ギャグだと言ってくれ

時事ネタ・政治ネタは書かない方針だったが、近頃、「ギャグだと・・・」と言いたくなる話が多すぎる。

人間の真価を、その人物の立ち居振舞いや言葉から判断するのはなかなか難しい。いかにも軽そうだったり、頼り無さそうな風体の人物が、実は大変な能力者だったり大人物だったり、ということは良くある。しかし、このセリフを言ったらおしまいよ、という「無能の証明」になるセリフはある。

    米軍普天間飛行場(沖縄県宜野湾(ぎのわん)市)の移設問題で、日米関係の信頼関係を
   
損ないかねない状態に陥っている。 鳩山由紀夫首相は同日、「一生懸命努力していること
   
だけは認めてほしい」と語った。(産経新聞2009年12月16日)

「努力だけは認めて欲しい」
と62歳の総理大臣が言った。私はこれを聞いて、思わず持った盃をポトリと落としてしまった。

この人はいったいぜんたい何のために、何がしたくて総理大臣をやっているのだろう?

自分の知るかぎり、統治能力において戦後最低の総理大臣は鈴木善幸だと私は思ってきたのだが、それをはるかに上回る(下回る?)人物が出てきた。
今、「コイツよりは私の方が仕事が出来る」と真面目に思っているビジネスマンや経営者が、少なく見積もっても日本全国に10万人はいるだろう。

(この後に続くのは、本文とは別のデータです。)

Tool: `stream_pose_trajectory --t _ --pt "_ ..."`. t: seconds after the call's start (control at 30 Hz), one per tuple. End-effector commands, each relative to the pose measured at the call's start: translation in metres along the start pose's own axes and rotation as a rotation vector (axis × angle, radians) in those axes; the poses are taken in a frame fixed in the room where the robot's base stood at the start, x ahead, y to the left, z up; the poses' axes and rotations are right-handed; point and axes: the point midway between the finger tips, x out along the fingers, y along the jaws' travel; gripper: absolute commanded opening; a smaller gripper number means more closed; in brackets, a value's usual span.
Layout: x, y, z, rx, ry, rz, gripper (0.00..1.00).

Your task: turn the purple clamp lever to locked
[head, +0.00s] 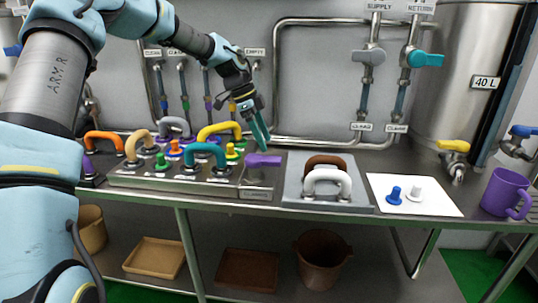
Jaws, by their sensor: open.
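The purple clamp lever (263,160) sits on top of a grey clamp post at the right end of the metal panel on the bench. Its handle lies roughly level and runs left to right. My gripper (262,138) is just above the lever, with its teal fingers pointing down. The fingers are open and hold nothing. I cannot tell from this view whether a fingertip touches the lever. The small label below the clamp is too small to read.
Left of the clamp, the panel carries several coloured arched handles, including a teal one (206,148) and a yellow one (220,128), and small knobs. To the right are a plate with a white handle (327,177), a white mat (438,205) and a purple mug (505,193).

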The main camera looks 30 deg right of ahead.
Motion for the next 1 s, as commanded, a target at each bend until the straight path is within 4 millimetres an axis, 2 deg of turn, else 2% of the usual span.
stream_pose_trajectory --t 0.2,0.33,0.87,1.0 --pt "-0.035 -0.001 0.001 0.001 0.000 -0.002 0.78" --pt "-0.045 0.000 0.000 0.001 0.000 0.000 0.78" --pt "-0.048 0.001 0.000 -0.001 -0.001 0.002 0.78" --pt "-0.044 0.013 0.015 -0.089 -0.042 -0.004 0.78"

上から数えて10万番目以下の能力しか持たない人が日本国の総理大臣なのである。

むかし祖父の鳩山一郎は、庶民のゴミ箱を覗き込んでいる写真を新聞報道させて、その偽善と無能ぶりを小林秀雄に嘲笑されていた。血は争えないと言うべきか?

日本有数の大企業の大株主から12億円の金を貰い、そしらぬ顔で事実上の脱税を行っていても、あちこちに期待を持たせて結論を先送りするという一番やってはいけないことをしても、最後に会った人の意見が上書きされる鳥頭でも、何の方策もないのに「こうだったらいいのになー」というレベルの願望をまき散らしても、実務に徹しなくてはいけない土壇場で無意味な哲学を論じても、その場しのぎの意味不明の言説を弄しても、目がキョトキョトと落ち着きなくても、顔を見るだけでめまいと吐き気がしてきても大目に見てやろう。だが、
「努力だけは認めて欲しい」
と言ったら、即アウトだ。君、もう家に帰って寝てなさい。明日から来なくていいからね。

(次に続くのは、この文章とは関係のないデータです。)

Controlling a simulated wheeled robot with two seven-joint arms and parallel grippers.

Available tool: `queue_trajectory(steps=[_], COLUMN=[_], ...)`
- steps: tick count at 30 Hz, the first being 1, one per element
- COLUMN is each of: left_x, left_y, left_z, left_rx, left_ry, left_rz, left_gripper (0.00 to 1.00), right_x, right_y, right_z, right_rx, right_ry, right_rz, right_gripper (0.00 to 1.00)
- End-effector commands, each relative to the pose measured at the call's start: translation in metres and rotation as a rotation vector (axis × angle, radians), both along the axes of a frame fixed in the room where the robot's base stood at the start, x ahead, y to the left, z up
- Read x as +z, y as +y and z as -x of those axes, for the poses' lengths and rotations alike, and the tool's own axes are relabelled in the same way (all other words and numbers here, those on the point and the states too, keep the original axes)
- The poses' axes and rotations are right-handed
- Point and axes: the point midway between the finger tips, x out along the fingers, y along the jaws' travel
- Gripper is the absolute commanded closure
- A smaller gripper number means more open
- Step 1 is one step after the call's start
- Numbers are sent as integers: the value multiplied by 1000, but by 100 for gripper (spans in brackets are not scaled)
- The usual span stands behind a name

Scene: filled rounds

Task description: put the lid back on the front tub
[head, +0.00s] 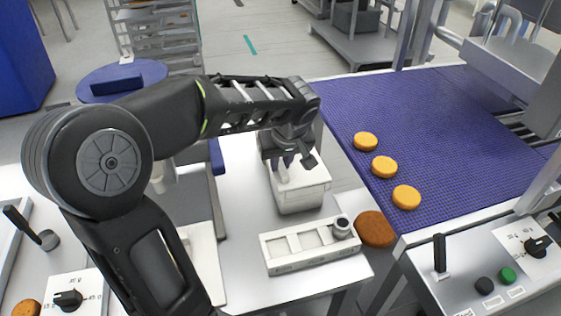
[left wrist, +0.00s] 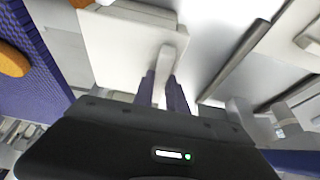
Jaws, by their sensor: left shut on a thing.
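A white tub (head: 300,200) stands on the white table in the middle of the head view. A white lid (head: 308,180) is at the tub's top, partly hidden by my left gripper (head: 292,162). In the left wrist view the lid is a pale flat plate (left wrist: 120,50) with a raised bar handle (left wrist: 174,50). The left gripper (left wrist: 163,88) is shut on this handle from above. I cannot tell whether the lid is seated on the rim or slightly above it. My right gripper is not in view.
A white compartment tray (head: 290,264) with a small metal round pot (head: 341,228) is in front of the tub. A brown round (head: 376,229) is by the table's right edge. Orange rounds (head: 384,167) lie on the blue belt (head: 440,120). A control panel (head: 480,270) is at right.

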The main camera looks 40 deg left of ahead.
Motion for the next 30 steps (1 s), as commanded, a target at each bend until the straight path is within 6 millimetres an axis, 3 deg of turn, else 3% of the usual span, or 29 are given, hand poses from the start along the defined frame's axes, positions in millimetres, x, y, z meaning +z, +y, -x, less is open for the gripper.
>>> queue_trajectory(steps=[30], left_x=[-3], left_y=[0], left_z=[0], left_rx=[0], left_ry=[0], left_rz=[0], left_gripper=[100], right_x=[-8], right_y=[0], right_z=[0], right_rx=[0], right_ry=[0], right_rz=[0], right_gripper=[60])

この人のボスである小沢一郎の政治手法も、もう飽き飽きだ。政敵の弱点を見極め、無理難題を吹っかけて追い落とすことが、彼にとって政治というものの殆ど全てなのだろう。これは自由民主党時代に、彼の頭に刷り込まれてしまった固定観念である。よくいるでしょう、町内会や親戚のおばさんにこういう「実力者」が。皆に嫌がられているけれど、誰も表立って反対できない。私には、小沢一郎が、オバマやプーチンや胡錦濤らと渡り合って、国際政治を切り回してゆく姿が想像もできない。

ところで白状すると、鳩山由紀夫も小沢一郎も、私の高等学校の同窓生なのです。どうも済みません。立派な人もたくさん卒業しているのですが・・・。